Read more at Warwickshire Wildlife Trust
Generously funded by the Environment Agency and Severn Trent, and working alongside Natural England, the project will see the Trust’s Tame Valley Wetlands team working on over 140 hectares of land within the River Blythe SSSI (Site of special Scientific Interest) area, to create a wide range of habitats.
The work will be delivered over the next five years and will involve the creation and management of vital wetland habitats, planting of trees, hedges and wildflower meadows, and restoration and re-naturalisation of critical areas of the River Blythe.
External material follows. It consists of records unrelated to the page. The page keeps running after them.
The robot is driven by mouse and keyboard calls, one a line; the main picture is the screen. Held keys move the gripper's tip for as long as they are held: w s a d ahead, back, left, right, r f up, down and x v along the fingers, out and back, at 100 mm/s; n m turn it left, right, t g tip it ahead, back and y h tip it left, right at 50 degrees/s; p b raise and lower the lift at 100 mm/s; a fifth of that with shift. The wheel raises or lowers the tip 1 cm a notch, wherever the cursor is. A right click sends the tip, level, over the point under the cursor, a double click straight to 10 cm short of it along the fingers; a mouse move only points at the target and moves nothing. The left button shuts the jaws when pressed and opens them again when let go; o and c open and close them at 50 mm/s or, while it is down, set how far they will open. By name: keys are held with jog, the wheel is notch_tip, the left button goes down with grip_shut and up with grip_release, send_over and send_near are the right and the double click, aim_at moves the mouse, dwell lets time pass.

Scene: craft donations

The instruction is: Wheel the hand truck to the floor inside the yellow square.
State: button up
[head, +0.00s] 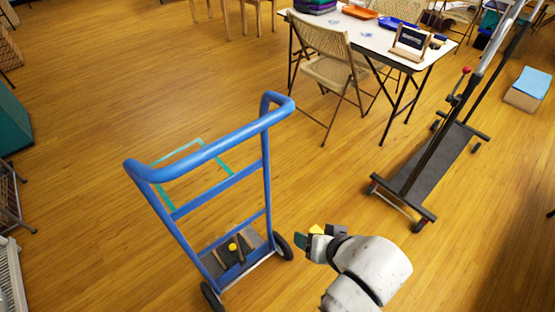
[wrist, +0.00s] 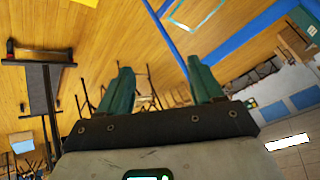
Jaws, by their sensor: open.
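The blue hand truck (head: 218,180) stands upright on the wood floor in the middle of the head view, its looped handle toward the top and black wheels at its base. A small dark item with a yellow spot lies at its base plate. My gripper (head: 314,240), with green fingers, is just right of the truck's right wheel in the picture, apart from the frame. In the wrist view my gripper (wrist: 162,85) is open and empty, with blue bars (wrist: 260,35) beyond it that look like the truck.
A teal outline (head: 178,150) marks the floor behind the truck. A flat cart (head: 432,165) with a tall handle stands at right. A folding chair (head: 330,65) and table (head: 375,40) stand at the back.

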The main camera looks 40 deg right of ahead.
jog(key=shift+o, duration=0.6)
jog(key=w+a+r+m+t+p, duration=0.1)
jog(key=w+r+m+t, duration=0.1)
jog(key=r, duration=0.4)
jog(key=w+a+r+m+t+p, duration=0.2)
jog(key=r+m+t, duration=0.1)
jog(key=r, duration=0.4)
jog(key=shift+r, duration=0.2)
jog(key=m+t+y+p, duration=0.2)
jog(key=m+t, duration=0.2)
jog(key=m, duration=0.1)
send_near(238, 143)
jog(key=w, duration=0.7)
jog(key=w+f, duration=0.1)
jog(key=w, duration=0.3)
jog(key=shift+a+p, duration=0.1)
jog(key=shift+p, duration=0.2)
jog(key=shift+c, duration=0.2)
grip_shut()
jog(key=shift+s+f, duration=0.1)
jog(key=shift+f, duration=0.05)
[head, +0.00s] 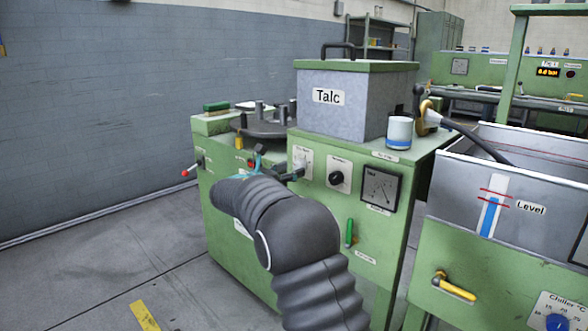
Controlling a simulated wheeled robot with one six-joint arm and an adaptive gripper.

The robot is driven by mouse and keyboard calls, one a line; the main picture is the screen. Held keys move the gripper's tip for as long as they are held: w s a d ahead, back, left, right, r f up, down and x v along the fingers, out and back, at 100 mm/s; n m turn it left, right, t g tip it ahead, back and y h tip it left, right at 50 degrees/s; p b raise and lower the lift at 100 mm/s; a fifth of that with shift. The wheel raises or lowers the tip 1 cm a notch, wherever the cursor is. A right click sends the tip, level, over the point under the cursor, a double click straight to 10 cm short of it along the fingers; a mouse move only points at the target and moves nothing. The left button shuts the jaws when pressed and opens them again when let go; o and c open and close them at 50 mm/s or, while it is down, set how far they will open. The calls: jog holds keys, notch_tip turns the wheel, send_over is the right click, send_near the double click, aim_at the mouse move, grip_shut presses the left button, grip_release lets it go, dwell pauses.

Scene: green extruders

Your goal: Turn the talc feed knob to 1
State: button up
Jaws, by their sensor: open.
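A grey bin labelled "Talc" (329,97) with a green lid stands on a green machine cabinet (300,230). On the cabinet's front, a round black knob (337,178) sits on a white dial plate. To its left, a second white plate (302,157) is partly hidden by my gripper, and any knob on it is hard to make out. The small labels are too small to read. My gripper (277,166) is open, at the front face by this left plate and left of the black knob. I cannot tell whether it touches anything.
Right of the knobs are a square gauge (380,189) and a green lever (350,233). A red-tipped lever (189,171) sticks out at the cabinet's left. A metal trough (470,165) stands at the right. Floor at the left is clear.

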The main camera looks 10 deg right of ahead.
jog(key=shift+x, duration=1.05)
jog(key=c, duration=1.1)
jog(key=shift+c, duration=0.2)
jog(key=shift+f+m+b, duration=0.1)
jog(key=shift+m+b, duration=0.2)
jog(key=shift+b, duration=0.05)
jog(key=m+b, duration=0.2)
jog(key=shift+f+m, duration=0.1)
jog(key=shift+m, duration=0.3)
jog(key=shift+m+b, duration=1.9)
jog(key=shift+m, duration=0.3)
This wildlife-focussed project will improve the river for amphibians, mammals and fish, increase the number of pollinators by providing much needed food and pollinator corridors and will generally improve the biodiversity in the area, a positive for both wildlife and the local communities.
Community involvement from citizen science opportunities will also contribute to the ongoing monitoring of the area and its species over the course of the project.
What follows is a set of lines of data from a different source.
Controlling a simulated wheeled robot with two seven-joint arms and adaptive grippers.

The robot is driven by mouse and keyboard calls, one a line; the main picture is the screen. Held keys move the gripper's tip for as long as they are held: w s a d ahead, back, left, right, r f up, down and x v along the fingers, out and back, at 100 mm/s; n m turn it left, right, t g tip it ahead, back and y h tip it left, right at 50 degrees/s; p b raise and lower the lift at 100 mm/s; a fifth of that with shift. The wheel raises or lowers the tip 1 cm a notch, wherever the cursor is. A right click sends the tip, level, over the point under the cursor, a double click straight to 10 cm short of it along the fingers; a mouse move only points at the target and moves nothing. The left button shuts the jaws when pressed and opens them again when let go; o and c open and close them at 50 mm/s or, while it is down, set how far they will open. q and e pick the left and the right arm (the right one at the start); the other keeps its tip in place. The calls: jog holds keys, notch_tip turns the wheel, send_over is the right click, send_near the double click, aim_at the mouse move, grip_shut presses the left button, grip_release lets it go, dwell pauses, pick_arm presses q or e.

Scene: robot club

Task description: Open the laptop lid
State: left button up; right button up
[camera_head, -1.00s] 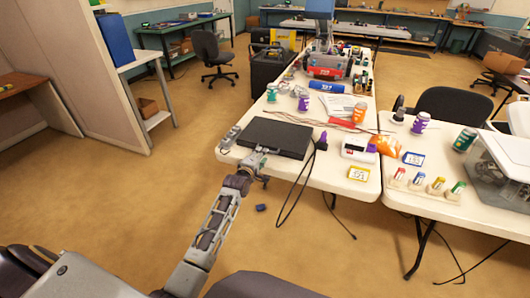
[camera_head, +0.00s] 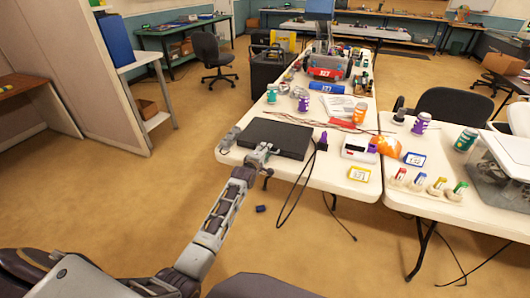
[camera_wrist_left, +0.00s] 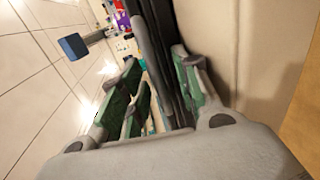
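The dark laptop (camera_head: 280,135) lies flat on the near end of the white table, its lid looking closed. My left gripper (camera_head: 263,152) is at the laptop's near edge, in front of its middle. In the left wrist view the gripper's green-padded fingers (camera_wrist_left: 158,88) stand apart, with the laptop's dark edge (camera_wrist_left: 170,40) running in between, close to the right finger. I cannot tell whether a finger touches the lid. My right gripper is not in view.
A white device (camera_head: 358,148), an orange bag (camera_head: 387,147) and small bottles are further right.

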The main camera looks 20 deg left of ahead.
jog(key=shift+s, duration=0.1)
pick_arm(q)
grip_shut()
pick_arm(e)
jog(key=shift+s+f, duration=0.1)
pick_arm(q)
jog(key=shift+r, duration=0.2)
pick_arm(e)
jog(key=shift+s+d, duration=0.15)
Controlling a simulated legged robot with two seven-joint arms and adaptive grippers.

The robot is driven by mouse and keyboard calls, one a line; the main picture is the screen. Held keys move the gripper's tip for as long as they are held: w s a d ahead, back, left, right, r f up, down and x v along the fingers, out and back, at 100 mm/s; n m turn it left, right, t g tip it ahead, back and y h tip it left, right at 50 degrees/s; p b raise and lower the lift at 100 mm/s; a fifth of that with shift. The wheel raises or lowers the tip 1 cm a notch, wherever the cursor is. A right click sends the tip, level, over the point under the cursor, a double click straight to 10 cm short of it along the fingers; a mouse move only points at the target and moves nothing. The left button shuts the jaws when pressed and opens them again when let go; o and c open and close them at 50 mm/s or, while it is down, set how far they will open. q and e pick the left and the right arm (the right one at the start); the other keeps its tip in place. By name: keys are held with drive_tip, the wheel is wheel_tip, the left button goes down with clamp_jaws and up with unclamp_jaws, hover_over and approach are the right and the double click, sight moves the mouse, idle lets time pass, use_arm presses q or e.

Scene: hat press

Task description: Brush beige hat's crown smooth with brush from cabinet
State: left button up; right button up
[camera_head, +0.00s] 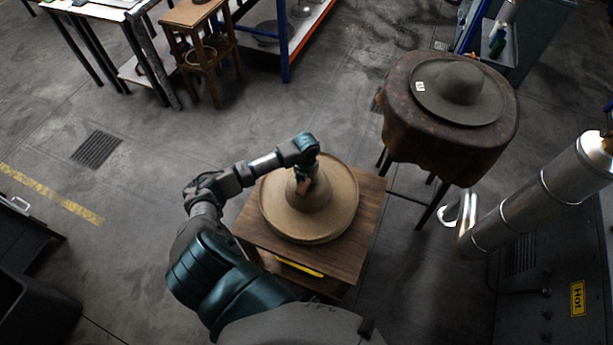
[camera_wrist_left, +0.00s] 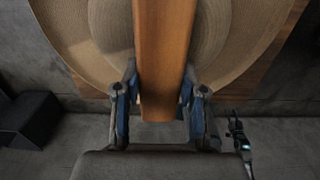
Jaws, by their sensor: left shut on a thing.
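The beige hat (camera_head: 332,218) lies brim down on a small brown wooden table (camera_head: 366,232), its crown upward. My left arm reaches over it from the left. My left gripper (camera_head: 305,180) is at the crown, pointing down. In the left wrist view the left gripper (camera_wrist_left: 161,112) is shut on the brush (camera_wrist_left: 163,60), of which a long brown wooden part shows between the fingers. The hat's brim (camera_wrist_left: 85,32) spreads behind it there. The bristles are hidden, so I cannot tell whether they touch the crown. My right gripper is not in view.
A dark grey hat (camera_head: 461,85) sits on a round stand with a brown cover (camera_head: 410,131) at the upper right. A metal pipe (camera_head: 540,195) and a dark machine with a "Hot" label (camera_head: 577,299) stand at right. A wooden stool (camera_head: 196,45) is at upper left.

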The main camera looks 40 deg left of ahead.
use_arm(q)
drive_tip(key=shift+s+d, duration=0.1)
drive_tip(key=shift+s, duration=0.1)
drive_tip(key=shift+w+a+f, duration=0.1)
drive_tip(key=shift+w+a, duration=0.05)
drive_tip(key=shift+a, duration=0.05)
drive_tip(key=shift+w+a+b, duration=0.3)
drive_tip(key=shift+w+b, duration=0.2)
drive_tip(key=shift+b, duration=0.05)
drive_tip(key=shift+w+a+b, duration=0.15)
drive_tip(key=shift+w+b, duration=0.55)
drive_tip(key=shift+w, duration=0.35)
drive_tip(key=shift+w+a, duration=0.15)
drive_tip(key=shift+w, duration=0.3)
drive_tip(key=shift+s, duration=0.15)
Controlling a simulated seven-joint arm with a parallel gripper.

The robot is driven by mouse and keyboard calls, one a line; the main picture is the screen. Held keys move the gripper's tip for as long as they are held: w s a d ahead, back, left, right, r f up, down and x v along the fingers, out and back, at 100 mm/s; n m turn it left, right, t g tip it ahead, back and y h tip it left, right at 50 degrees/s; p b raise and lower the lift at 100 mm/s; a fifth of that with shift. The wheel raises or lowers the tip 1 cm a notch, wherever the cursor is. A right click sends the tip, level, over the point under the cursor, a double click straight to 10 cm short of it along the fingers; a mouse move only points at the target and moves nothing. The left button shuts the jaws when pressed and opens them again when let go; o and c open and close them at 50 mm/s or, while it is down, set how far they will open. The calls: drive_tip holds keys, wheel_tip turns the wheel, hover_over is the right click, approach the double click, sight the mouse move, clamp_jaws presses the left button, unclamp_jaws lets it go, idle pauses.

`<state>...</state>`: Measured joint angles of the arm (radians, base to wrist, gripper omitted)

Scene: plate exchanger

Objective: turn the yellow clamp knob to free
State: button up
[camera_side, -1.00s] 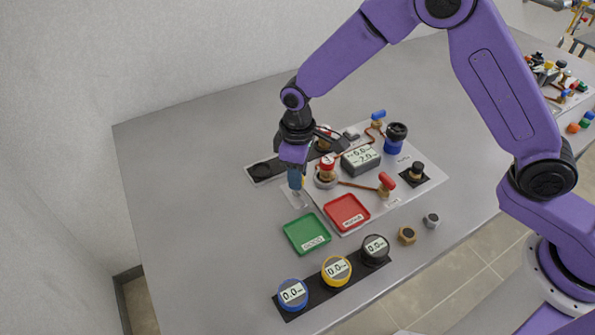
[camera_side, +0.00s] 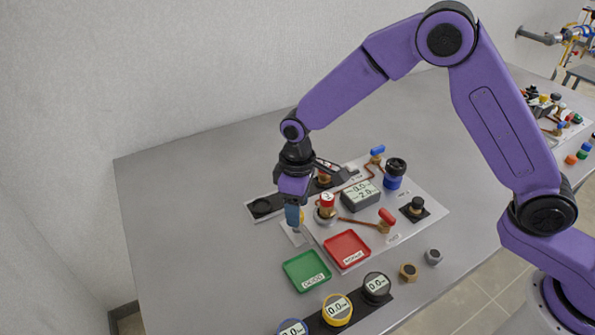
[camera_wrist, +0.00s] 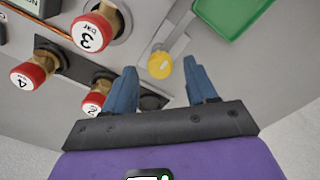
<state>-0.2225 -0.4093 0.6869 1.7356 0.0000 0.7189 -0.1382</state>
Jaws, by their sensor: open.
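The yellow clamp knob (camera_wrist: 160,65) shows in the wrist view as a round yellow head on a light metal plate. My gripper (camera_wrist: 159,80) is open, with one blue finger on each side of the knob in that view. I see no contact between the fingers and the knob, and the height gap is hard to judge. In the side view my gripper (camera_side: 292,216) points down over the left edge of the white board, and its fingers mostly hide the knob.
The red-capped valve marked 3 (camera_wrist: 91,33) stands close to one finger. It also shows in the side view (camera_side: 327,200). The green tray (camera_side: 306,271) and red tray (camera_side: 347,249) lie in front. Yellow (camera_side: 337,309) and black (camera_side: 376,287) gauges stand nearby. The table's left side is clear.

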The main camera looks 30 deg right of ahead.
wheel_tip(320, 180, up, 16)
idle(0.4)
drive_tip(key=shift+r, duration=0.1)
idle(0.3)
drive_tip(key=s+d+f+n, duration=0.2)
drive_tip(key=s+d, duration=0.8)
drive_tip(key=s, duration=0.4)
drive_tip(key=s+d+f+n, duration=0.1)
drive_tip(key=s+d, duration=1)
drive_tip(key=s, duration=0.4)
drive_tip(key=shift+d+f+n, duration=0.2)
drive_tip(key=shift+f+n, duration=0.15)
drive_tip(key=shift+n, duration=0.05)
Andrew Apanasionok, the Tame Valley Wetlands Water and Habitats Specialist Officer said:
“We have been taken aback by the hugely positive response to the project proposal we have had from landowners, farmers, river users and other stakeholders in the area. We have developed some massively positive relationship with delivery partners. We are very excited to get started on this amazing project which will focus on habitat improvement, creation and monitoring within the river Blythe catchment and the river itself.”
The River Blythe catchment area and its ecosystem is a significant area for wildlife, so by helping landowners to transition from traditional farming, this project will help restore and maintain key wildlife habitats in the surrounding area.
Severn Trent’s Principal Ecologist, Graham Osborn, said:
“We’re delighted to be involved in such an ambitious nature recovery project that will not only benefit habitat creation but this work will also deliver buffering and help to reduce agricultural pollution, which is vital to help protect river health and water quality.”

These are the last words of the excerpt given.